The first thing I thought of when I saw Apple's news about the iTunes Store news: It's beginning to rival McDonald's, which once tracked how many millions, and later billions, of burgers were sold beneath its trademark Golden Arches.
ITunes is still at the point where it's tracking, and touting, its sales--and no wonder: ITunes now sits squarely in third among music retailers in the U.S. Amazon and Target are behind them (curiously, Apple's release doesn't note who's ahead of them).

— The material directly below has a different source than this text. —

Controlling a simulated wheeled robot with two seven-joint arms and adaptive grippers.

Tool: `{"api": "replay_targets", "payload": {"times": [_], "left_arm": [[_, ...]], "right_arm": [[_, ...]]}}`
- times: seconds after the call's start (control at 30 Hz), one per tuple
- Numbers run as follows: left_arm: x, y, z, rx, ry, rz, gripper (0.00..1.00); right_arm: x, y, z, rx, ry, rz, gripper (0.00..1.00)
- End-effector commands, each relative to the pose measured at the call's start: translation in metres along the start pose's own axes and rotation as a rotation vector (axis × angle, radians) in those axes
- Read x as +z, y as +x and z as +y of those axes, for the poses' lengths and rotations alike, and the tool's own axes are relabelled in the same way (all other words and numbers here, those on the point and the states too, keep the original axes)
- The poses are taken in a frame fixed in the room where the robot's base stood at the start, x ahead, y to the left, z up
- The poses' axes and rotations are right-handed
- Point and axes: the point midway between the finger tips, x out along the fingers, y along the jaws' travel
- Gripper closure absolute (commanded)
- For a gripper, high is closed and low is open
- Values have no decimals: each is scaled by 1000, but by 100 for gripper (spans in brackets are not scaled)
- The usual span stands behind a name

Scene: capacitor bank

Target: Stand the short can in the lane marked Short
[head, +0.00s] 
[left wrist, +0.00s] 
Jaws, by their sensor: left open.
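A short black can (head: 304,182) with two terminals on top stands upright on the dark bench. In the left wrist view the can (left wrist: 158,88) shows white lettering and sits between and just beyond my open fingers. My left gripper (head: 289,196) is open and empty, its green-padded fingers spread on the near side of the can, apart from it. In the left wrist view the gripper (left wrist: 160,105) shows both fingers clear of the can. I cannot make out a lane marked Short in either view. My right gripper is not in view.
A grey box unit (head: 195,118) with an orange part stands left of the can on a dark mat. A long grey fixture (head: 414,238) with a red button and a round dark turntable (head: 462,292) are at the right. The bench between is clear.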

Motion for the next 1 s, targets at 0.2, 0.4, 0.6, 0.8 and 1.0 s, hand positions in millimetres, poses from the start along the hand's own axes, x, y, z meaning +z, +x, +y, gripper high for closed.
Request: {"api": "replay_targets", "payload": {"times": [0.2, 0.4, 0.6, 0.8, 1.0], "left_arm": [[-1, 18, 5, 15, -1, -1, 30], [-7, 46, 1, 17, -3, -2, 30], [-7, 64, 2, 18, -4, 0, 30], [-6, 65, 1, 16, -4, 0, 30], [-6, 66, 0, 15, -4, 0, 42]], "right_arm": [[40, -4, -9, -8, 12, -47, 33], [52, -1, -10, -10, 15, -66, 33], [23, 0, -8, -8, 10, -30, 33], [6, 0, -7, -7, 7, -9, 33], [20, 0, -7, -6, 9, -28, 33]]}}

More than three billion songs have been purchased and downloaded from iTunes. That's from a song catalog over five million tunes deep; and not counting the, presumably, dramatically smaller sales numbers for TV and movie downloads. Apple is using data from NPD Group's MusicWatch survey, which it says captures consumer-reported, past week unit purchases equivalized so that one CD equals 12 tracks.
They should follow this up with a news story about how the music industry is losing all sorts of money.

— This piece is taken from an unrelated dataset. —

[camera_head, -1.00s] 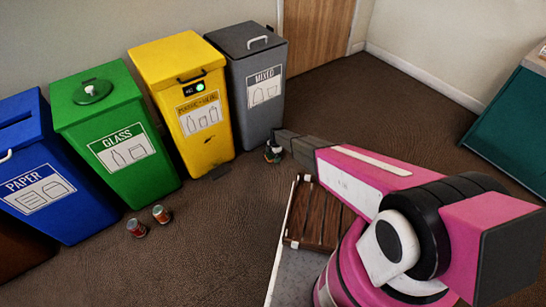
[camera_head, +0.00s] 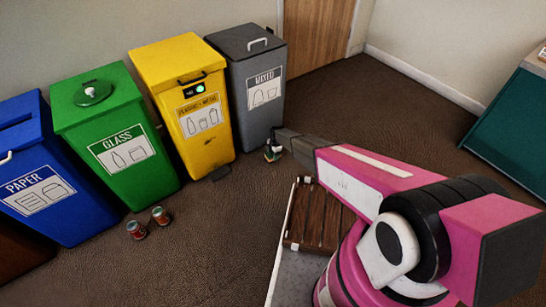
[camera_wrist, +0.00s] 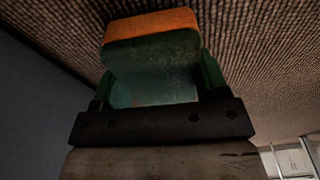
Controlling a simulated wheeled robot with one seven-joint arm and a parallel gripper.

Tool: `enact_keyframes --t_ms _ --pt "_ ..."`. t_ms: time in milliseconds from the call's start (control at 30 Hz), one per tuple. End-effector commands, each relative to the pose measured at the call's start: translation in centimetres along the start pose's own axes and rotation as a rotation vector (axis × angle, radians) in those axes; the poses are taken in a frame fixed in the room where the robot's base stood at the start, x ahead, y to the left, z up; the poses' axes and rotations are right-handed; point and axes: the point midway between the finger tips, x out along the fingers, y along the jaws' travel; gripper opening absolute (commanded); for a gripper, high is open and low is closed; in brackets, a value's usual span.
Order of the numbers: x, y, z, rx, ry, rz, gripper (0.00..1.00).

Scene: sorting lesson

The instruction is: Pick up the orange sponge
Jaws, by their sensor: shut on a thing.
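The orange sponge (camera_wrist: 150,24) fills the upper middle of the wrist view, with an orange layer on one side and a dark green face towards the camera. My gripper (camera_wrist: 157,76) is shut on it, with one green finger at each side. In the head view my gripper (camera_head: 272,152) is low by the front foot of the grey mixed bin; the sponge is too small and hidden there to make out clearly. Carpet shows behind the sponge in the wrist view; its height above the floor is hard to tell.
The blue paper bin (camera_head: 58,190), green glass bin (camera_head: 125,150), yellow bin (camera_head: 190,105) and grey mixed bin (camera_head: 262,100) stand along the wall. Open carpet (camera_head: 360,105) lies to the right.

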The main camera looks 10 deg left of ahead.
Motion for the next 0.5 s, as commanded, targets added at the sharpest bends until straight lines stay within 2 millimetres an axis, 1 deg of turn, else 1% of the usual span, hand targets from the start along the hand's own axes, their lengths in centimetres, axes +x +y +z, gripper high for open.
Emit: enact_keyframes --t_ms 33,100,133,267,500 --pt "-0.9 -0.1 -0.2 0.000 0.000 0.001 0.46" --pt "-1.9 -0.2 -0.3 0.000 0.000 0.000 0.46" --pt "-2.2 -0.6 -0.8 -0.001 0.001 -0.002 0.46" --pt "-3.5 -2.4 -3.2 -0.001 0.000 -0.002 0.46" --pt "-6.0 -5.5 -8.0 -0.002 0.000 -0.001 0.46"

Jeez, 3 billion, that's A LOT of money for basically free. They don't have to press CDs, create insert booklets, give money to a middle-man (wholesaler), give money to a retailer, or even pay for rent in a store. All they gotta do is buy a few computers, get an ISP and then ROLL in the money!!!!!
Disgusting. And now for 30 cents more, you can buy your music DRM-free. You sould get DRM-free music for the original $1 per song, they're making a huge profit no matter what.
(And just to think, a few short years ago the record labels REFUSED to sell their music online. They assumed everyone who owns a computer is a thief. I guess we showed them by giving them $3 billion for music that you can only copy a few times, and can only play on IPODs. Unless you wanna convert the songs to MP3 and risk a lawsuit from Apple.)